Come on my one-sheep-flock, let’s graze in the hallway. Careful, I nearly trod on you!
I heard the tall person turn on the air conditioning so I herded my one-sheep-flock into the hall so that we could both benefit from the lovely cool air. My one-sheep-flock was happy so I decided to have a quick nap. Imagine my surprise when I later woke up to discover a bear about to attack my flock! De must have left the back door open. How many times have I told her about the danger from bears in the neighbourhood! Anyway, the bear must have realised that I had woken up because he ran towards me, roaring as he went. I could clearly see his huge teeth and razor sharp claws. I froze for a moment, transfixed by this terrifying beast that was bounding towards me. Fortunately my instincts took over and at the very last moment I swiped him with my paw and pinned him to the floor. I realised then that he was only tiny. Believe me, he had looked much, much bigger when I was lying on the floor.
I was too embarassed to tell De or the tall person so I picked him up and put him outside. I told him, very sternly, to go home and never again bother my one-sheep-flock or I will tell his mummy and he will have his bear bottom spanked and he will be grounded.
Stick to porridge little bear!
I herded my one-sheep-flock onto the balcony this morning. It’s safe there and I thought the sunshine would do him good. However, it wasn’t long before Mr. ‘Crazy’ Parrot started to complain. He said that my one-sheep-flock is not house-trained and would make a mess on the balcony. I was speechless.
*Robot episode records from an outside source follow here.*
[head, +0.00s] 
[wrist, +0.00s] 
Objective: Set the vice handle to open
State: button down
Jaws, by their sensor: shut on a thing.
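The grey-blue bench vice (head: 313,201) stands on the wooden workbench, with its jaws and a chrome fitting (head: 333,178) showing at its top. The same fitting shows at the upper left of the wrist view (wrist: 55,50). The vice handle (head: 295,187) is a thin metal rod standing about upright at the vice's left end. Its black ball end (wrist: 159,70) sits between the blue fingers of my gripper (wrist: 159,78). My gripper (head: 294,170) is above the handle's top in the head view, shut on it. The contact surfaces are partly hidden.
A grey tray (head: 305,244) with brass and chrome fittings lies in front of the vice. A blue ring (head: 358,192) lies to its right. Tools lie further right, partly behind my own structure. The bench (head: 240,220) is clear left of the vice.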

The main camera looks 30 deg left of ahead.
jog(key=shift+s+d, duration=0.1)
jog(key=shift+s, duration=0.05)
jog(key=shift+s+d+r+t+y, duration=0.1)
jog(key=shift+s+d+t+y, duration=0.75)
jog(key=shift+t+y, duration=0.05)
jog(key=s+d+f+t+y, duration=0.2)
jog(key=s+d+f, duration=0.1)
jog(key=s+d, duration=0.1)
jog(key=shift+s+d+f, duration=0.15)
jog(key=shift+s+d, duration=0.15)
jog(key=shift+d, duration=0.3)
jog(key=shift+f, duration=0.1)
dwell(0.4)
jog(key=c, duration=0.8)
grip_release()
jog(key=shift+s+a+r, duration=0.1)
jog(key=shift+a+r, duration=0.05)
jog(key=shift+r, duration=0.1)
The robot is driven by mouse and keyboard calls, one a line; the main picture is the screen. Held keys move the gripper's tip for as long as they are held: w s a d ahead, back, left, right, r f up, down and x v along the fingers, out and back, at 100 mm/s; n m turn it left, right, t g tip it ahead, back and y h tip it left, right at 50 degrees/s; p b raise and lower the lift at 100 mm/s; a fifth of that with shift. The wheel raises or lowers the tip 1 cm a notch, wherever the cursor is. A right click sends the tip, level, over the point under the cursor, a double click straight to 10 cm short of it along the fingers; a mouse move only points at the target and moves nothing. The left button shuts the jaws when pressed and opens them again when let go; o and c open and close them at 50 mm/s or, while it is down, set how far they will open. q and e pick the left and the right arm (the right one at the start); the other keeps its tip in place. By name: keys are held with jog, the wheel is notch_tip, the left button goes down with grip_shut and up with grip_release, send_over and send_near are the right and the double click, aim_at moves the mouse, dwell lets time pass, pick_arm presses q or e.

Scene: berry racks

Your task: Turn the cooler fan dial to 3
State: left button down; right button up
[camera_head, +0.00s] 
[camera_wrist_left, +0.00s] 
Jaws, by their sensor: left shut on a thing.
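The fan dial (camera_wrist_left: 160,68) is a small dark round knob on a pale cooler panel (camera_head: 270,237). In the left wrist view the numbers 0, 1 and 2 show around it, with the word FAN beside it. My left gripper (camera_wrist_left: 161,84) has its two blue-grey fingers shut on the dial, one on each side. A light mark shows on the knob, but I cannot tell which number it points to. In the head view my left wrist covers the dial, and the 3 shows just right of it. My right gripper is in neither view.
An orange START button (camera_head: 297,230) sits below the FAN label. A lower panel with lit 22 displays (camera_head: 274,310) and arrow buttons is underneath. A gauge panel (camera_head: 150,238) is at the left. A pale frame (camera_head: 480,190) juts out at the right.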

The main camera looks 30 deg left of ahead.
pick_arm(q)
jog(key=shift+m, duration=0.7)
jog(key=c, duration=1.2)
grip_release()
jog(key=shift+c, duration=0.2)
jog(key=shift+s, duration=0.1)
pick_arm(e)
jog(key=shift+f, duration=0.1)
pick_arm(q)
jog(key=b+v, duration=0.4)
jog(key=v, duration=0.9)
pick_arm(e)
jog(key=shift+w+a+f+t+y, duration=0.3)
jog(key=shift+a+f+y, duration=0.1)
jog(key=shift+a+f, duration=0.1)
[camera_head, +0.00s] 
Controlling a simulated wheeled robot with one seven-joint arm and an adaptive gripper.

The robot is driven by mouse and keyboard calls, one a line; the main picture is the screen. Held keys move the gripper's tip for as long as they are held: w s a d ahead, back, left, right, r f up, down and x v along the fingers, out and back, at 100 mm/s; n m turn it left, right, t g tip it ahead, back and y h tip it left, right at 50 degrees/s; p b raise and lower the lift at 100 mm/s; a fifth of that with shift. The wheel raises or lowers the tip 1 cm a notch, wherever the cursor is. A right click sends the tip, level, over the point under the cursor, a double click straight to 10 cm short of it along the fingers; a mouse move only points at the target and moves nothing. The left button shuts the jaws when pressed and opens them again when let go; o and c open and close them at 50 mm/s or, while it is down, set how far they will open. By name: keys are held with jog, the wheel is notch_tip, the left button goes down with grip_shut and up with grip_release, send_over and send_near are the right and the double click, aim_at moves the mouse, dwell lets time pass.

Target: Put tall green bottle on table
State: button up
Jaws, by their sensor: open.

Hello Mr. ‘Crazy’ Parrot – haven’t you noticed that your cage is one big bathroom!
To avoid a big argument I herded my one-sheep-flock off the balcony, through the toy room, through the little person’s bedroom, down the hallway and into the bathroom. It took some time because he kept wandering off and I had to run after him and point him the right direction. I am seriously thinking of getting him a Sat-Nav. He really has no sense of direction!
Anyway, we reached the bathroom and I managed to settle him down. I’m exhausted now and it’s all the fault of that petulant parrot. He has got to go!